**WHAT THE EXERCISE ASKS**:
Extract each line holding the word "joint" from the entries.
------ SUPPLIED INFORMATION ------
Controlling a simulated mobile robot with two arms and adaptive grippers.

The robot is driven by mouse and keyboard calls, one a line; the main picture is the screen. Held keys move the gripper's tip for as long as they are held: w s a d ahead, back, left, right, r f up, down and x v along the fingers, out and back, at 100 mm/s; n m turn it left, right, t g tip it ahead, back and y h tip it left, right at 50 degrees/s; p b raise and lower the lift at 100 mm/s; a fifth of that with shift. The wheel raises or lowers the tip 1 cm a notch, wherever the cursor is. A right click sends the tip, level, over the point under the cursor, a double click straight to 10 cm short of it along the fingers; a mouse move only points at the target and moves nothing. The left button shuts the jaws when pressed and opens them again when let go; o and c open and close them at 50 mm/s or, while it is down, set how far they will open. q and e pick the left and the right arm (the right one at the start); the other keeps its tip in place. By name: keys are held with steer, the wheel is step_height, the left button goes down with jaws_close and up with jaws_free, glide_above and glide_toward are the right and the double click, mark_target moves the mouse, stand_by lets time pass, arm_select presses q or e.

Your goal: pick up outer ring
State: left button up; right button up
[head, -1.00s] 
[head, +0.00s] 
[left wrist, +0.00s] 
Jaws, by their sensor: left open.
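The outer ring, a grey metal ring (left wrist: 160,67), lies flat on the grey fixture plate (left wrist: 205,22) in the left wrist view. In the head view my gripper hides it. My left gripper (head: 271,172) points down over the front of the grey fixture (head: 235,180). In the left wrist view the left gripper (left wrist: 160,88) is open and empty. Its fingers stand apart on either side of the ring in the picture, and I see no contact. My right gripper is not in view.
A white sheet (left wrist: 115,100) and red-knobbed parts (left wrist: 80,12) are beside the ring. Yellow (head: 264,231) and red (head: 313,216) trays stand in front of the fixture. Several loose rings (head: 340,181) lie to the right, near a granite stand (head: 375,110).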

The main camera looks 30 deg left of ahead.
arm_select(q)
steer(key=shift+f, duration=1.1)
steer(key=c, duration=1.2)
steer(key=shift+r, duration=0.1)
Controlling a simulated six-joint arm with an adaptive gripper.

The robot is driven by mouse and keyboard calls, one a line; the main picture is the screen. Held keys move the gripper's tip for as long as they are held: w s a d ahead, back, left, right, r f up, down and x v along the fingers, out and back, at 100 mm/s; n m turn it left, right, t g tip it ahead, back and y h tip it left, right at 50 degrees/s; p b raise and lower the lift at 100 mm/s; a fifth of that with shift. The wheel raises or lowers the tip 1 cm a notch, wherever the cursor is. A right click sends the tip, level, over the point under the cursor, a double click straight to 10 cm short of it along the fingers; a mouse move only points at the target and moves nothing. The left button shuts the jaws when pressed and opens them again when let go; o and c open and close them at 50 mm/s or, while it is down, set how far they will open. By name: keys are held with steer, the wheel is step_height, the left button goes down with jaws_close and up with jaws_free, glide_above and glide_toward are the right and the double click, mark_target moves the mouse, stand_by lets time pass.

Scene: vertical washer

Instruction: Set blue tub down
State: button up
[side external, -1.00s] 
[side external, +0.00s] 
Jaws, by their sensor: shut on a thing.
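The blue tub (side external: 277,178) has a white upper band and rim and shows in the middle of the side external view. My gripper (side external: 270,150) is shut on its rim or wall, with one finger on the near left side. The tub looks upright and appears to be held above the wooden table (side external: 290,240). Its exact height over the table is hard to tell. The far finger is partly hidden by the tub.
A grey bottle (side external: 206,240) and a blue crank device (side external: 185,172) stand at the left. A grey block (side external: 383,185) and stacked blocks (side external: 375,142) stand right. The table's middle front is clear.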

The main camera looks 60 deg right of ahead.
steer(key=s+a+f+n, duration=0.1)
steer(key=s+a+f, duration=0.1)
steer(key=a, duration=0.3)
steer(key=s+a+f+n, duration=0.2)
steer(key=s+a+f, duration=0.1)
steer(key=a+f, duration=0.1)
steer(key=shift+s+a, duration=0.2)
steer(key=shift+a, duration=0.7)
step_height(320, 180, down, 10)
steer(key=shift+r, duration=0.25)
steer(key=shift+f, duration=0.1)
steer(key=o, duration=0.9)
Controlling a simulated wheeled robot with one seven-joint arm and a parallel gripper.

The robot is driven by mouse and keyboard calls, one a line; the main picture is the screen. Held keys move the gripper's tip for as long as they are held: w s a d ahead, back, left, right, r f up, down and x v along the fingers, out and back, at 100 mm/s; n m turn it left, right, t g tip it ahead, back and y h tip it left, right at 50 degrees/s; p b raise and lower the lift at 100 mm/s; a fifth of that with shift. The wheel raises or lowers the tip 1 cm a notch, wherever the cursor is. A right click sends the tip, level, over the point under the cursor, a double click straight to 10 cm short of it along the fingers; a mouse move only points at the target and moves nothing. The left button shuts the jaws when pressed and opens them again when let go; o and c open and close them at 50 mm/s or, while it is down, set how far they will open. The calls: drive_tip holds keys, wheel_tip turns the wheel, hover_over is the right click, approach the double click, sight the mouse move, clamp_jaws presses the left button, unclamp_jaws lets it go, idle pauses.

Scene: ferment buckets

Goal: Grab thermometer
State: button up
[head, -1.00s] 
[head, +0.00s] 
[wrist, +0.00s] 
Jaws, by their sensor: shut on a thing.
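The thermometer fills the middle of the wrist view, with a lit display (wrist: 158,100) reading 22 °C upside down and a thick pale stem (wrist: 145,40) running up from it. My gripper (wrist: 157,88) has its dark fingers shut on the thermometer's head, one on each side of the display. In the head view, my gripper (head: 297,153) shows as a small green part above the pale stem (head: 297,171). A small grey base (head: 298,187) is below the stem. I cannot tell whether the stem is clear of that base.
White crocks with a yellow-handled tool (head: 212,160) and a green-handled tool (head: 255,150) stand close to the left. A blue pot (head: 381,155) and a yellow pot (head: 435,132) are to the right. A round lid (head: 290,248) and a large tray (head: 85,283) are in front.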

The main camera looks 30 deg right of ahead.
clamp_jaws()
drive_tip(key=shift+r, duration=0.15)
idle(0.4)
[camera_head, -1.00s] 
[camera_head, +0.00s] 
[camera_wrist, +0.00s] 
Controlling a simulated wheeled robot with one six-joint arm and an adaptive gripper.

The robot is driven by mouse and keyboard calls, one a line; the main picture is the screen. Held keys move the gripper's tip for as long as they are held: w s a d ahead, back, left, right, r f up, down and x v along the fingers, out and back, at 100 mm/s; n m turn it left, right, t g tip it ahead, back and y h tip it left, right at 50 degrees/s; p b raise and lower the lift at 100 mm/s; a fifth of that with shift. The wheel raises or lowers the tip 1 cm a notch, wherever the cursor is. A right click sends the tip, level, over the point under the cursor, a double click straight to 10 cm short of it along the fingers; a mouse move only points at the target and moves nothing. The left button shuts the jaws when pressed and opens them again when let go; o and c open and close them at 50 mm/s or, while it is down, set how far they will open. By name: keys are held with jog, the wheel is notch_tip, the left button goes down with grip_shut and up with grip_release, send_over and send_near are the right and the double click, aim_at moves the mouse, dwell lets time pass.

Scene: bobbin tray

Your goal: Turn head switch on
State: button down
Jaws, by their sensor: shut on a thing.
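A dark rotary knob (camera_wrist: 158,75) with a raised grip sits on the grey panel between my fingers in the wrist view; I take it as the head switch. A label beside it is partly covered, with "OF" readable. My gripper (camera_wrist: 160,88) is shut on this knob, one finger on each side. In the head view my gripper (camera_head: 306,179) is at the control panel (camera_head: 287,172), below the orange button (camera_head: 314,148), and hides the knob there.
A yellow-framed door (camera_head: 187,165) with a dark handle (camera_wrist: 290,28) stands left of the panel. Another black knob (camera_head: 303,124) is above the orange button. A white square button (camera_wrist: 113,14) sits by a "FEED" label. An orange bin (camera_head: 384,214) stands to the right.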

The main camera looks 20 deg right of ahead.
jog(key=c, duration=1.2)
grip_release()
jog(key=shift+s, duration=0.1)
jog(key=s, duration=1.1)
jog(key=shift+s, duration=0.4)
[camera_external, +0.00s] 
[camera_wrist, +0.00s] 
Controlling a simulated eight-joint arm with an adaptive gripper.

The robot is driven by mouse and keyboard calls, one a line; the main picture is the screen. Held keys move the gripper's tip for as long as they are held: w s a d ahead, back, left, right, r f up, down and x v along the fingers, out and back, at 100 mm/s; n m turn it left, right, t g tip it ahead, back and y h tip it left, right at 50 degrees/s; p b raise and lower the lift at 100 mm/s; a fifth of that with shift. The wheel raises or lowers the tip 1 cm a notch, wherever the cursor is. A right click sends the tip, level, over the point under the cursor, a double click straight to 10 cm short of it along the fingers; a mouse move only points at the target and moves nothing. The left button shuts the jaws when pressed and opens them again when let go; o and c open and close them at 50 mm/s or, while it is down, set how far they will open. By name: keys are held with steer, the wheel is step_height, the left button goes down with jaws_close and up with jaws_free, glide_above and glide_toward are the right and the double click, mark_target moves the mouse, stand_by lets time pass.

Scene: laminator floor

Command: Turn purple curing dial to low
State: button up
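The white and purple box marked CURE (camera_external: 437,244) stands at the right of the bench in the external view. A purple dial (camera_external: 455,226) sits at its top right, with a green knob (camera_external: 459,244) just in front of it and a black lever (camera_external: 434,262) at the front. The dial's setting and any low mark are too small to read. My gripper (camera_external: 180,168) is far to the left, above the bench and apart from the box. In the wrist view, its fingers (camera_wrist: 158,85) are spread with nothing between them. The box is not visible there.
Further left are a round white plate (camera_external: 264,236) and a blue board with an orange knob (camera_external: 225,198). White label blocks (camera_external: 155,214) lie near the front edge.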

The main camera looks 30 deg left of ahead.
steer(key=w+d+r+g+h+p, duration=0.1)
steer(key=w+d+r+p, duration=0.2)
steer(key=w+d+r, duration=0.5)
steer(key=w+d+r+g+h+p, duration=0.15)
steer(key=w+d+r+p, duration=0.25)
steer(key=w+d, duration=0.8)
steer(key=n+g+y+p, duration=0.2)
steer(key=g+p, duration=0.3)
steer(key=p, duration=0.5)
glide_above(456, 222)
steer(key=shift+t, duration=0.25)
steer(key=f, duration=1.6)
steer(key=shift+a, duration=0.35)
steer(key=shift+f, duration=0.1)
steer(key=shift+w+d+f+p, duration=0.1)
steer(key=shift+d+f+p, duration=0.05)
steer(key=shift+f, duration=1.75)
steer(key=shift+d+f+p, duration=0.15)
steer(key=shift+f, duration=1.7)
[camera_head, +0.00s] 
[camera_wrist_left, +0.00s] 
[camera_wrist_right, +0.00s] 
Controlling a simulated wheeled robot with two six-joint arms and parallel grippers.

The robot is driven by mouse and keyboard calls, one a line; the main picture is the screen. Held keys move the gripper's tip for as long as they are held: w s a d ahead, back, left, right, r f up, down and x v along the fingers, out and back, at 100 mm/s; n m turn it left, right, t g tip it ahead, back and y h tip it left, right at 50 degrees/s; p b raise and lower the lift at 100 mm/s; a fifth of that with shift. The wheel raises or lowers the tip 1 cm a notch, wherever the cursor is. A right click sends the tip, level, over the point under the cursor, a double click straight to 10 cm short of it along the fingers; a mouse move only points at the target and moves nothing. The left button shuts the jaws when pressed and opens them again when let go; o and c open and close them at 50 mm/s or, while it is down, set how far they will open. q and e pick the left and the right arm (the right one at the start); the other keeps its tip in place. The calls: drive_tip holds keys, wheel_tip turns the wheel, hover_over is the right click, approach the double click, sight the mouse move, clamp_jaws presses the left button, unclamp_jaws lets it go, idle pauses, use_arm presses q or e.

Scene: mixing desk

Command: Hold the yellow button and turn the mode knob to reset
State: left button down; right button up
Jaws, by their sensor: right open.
------
**OUTPUT OF THE TASK**:
Controlling a simulated six-joint arm with an adaptive gripper.
Controlling a simulated wheeled robot with one seven-joint arm and a parallel gripper.
Controlling a simulated wheeled robot with one six-joint arm and an adaptive gripper.
Controlling a simulated eight-joint arm with an adaptive gripper.
Controlling a simulated wheeled robot with two six-joint arms and parallel grippers.

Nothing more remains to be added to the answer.